We had reached the top of a cable car route that gives direct access to the mountain from the Juneau cruise ship harbour below; the route that is used by most cruise ship passengers. This is not the top of the mountain and as we headed upwards we left the crowds behind, only about 50 people making it to the summit. However, even these smaller numbers made the mountain feel busy and populated.

Seward and the Harding Icefield

After a side trip by light aircraft to see bears feeding on salmon in Katmai National Park, we reached the small town of Seward, at the tip of the Kenai Peninsula. This is another place on the cruise ship circuit, with many passengers disembarking to take a short ride and walk to visit the Exit glacier. We took the short ride too, but chose not to visit the Exit glacier, instead taking an all-day walk on a well-graded trail into the surrounding mountains. This led us high above the glacier to a point where we could look out across the Harding Icefield, a vast landscape of ice that feeds several glaciers including the Exit. But, as you share the experience with many other people, there is little feeling of remoteness or wilderness.

Big city with wildlife in the streets

Anchorage, the most populous city in Alaska with nearly 300,000 residents, was, by contrast, relatively unpopulated and it is possible to wander around the city centre in relative peace and quiet; a strange dichotomy that epitomises the contrasts you find in Alaska. We rented bicycles to explore a local cycle route through the city’s parks and along the seashore. Here we encountered moose beside the track and a bald eagle nesting in a tree only a few metres from the city centre. In Anchorage city centre it was possible to feel a greater sense of the remoteness of Alaska than in the mountains, glaciers and icefields of Juneau and Seward.

Mount Denali, the highest peak in North America

The highlight of our visit was Denali (formerly known as McKinley) National Park. We flew into the park to stay in Kantishna, a small, remote community at the end of a six-hour drive along a gravel road. On our way in we passed within 3km of Mount Denali, the highest mountain in North America. If anything epitomises the contradiction that is Alaska, it must be Kantishna, which comprises a small number of lodges within the national park. The park covers six million acres, most of which is unpathed wilderness inhabited mainly by bears, caribou, moose and myriad wildlife that have made Alaska their home. The national park has strict rules regarding access and this means that there is limited accommodation in Kantishna and therefore a limited number of tourists.

Walking opportunities abound and each lodge offers guests guided walking tours of differing lengths and challenges.
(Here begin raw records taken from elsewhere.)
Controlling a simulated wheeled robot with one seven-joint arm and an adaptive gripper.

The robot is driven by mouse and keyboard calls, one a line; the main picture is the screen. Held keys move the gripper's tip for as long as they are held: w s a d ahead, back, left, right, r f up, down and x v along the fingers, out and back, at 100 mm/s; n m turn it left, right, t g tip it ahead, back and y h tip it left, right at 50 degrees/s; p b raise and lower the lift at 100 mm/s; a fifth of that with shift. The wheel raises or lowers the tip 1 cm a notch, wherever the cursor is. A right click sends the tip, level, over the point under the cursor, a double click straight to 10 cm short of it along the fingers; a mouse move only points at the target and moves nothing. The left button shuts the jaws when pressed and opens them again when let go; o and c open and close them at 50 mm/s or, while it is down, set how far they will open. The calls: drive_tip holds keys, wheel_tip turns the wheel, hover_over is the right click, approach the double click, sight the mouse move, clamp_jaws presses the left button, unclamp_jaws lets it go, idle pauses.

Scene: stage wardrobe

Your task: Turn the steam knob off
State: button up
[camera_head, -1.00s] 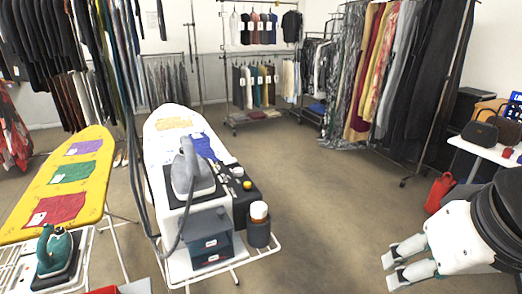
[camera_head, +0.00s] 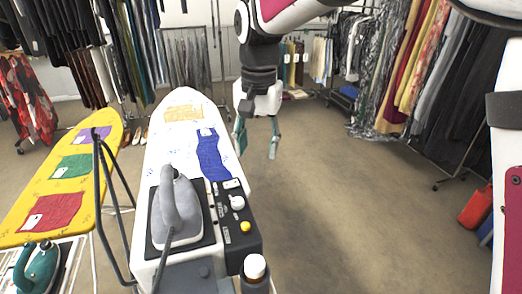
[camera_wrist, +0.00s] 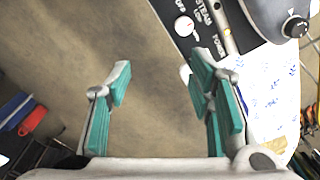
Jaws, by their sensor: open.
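The steam station's black control panel (camera_head: 242,238) runs along the right side of the white ironing board. A white knob (camera_head: 237,202) and a yellow button (camera_head: 246,226) are on it. My gripper (camera_head: 257,140) is open and empty, beyond and right of the panel, touching nothing. In the wrist view, its teal-padded fingers (camera_wrist: 158,85) are spread over bare floor.
A grey iron (camera_head: 177,208) rests on the station left of the panel. A bottle with a white cap (camera_head: 255,268) stands at the near end. A yellow ironing board (camera_head: 88,150) is at left.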

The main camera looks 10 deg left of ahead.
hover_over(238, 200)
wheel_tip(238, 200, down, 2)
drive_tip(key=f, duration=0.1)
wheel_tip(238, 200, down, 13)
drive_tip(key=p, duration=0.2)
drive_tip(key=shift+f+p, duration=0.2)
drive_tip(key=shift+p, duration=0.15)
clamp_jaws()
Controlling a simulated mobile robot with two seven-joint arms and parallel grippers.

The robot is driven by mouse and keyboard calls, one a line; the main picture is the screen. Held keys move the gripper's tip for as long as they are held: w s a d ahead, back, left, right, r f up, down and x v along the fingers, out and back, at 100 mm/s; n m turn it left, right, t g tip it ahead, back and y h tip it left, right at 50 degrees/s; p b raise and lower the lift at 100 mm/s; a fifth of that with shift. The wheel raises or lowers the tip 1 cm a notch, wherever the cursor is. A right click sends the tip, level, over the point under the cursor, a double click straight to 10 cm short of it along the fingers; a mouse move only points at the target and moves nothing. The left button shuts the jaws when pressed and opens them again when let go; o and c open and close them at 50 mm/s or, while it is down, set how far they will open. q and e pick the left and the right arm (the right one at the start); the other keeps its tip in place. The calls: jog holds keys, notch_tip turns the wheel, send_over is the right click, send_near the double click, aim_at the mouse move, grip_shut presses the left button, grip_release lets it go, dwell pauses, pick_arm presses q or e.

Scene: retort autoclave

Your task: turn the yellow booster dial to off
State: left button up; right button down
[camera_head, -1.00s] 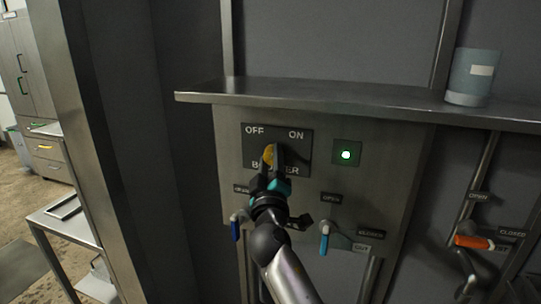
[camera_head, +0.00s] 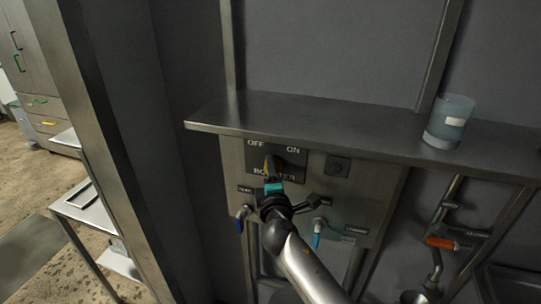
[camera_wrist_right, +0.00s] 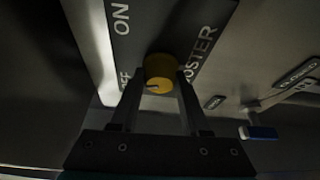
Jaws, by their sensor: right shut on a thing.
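The yellow booster dial (camera_head: 267,164) sits on a dark plate (camera_head: 291,153) marked OFF at left, ON at right and BOOSTER below. My right gripper (camera_head: 272,172) reaches up from below and covers part of the dial. In the right wrist view the dial (camera_wrist_right: 159,67) is between the two fingers of the right gripper (camera_wrist_right: 159,82), which are shut on it. A dark mark on the dial's face is on the side towards the OFF lettering. The lamp (camera_head: 338,166) right of the plate is dark. My left gripper is not in view.
A steel shelf (camera_head: 330,126) juts out just above the plate and carries a translucent bluish cup (camera_head: 450,122). Below are a blue-handled valve (camera_head: 240,220), a light-blue one (camera_head: 317,235) and an orange one (camera_head: 440,243). A steel post stands at left.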

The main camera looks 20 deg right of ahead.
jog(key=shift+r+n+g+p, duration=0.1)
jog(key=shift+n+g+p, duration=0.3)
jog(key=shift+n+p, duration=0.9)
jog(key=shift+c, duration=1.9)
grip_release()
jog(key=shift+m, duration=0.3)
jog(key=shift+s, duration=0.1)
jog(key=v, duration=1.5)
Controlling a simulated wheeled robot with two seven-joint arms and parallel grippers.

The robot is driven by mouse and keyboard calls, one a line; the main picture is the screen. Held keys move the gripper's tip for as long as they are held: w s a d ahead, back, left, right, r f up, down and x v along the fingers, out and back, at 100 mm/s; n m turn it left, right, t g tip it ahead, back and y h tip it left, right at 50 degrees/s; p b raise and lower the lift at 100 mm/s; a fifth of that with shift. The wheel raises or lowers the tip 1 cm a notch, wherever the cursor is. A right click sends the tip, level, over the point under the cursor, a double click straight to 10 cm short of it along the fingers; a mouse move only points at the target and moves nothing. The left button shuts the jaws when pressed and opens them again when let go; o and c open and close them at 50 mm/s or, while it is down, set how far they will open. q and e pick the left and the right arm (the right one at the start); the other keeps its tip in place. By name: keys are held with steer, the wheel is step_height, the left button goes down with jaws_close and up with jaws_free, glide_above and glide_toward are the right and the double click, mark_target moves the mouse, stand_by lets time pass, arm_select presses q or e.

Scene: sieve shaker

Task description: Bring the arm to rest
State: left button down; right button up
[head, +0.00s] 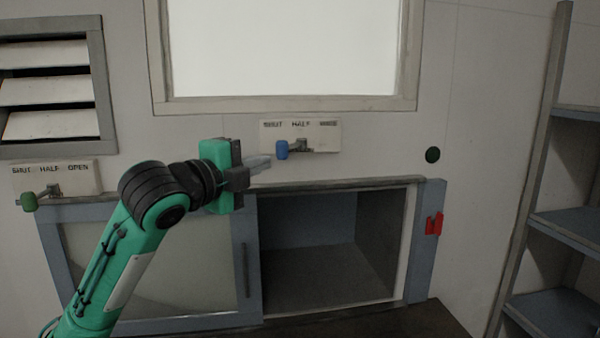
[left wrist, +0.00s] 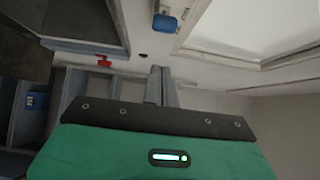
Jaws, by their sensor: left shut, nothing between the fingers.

It is also possible to walk independently, and this is what we elected to do, giving us a wonderful day climbing Wickersham Dome in glorious solitude, returning in the evening to the comfort of our lodge.

This was the Alaska I had fondly imagined as we planned the trip; walking in a beautiful and remote location in a wilderness where we might encounter a bear.

Kantishna was founded during the gold rush and it is possible to explore this historical aspect of Alaskan life, and lodge staff will offer you the opportunity to pan for gold during your stay.

Having elected to fly into Kantishna, we left by bus to drive the 92 miles of the park road. This again was a magical experience. Fifteen minutes into the journey we passed Wonder Lake and had the privilege of seeing a moose breakfasting on pond weed in the lake. A few minutes later we had to stop to allow a bear to cross the road and further along another stop was made to accommodate a caribou that was standing in the road. We were certainly embracing remote and wild Alaska at its best. However, as we continued we began to pass day-tour buses, which increased in number as we progressed towards the end of the road. While continuing to be a spectacular drive in incredible scenery, the feeling of wildness and remoteness receded.

So where does this leave my experience of Alaska? Alaska is undoubtedly a remote and beautiful place where you can experience some incredible and awe-inspiring scenery. There are countless opportunities to go walking to places that you would not see anywhere else and, if you are prepared to camp and carry your own equipment, you can get away from it all and have a wilderness experience that would be hard to match. However, for the ‘average’ walker, by which I mean a walker who likes a challenging trek with accommodation at the end of the day, you may have to reconcile your wish for remoteness and isolation with the fact that many other people want to explore the areas.

As a Scot, when I reflect on my Alaska experience and compare it with the hills I love in Scotland, I am struck with the fact that, while Scotland is not as remote, does not have the extremes of weather, nor the possibility of close encounters with bears that you will find in Alaska, it has a feeling of remoteness that is hard to find in other places, including Alaska. Scotland, with its right to roam, has greater opportunities for the remoteness and isolation I want when I head out to explore the mountainous and beautiful areas the world has to offer.

Alaska was a trip of a lifetime and I feel very privileged to have been to this wonderful place. Travelling from the most southerly to the most northerly point, I experienced not only the nature I describe above, but the industrial landscape. Nome, with its gold mine, and driving the Dalton Highway to the Alaskan oilfield are parts of Alaska that cruise ship passengers don’t visit but which are also the reality. My experience of wilderness among the crowds is as much a part of the ‘real’ Alaska as anything else. It has certainly made me reflect on what remoteness means to me, a reflection that will undoubtedly be enhanced when I next explore the mountains of Scotland that I call my back garden.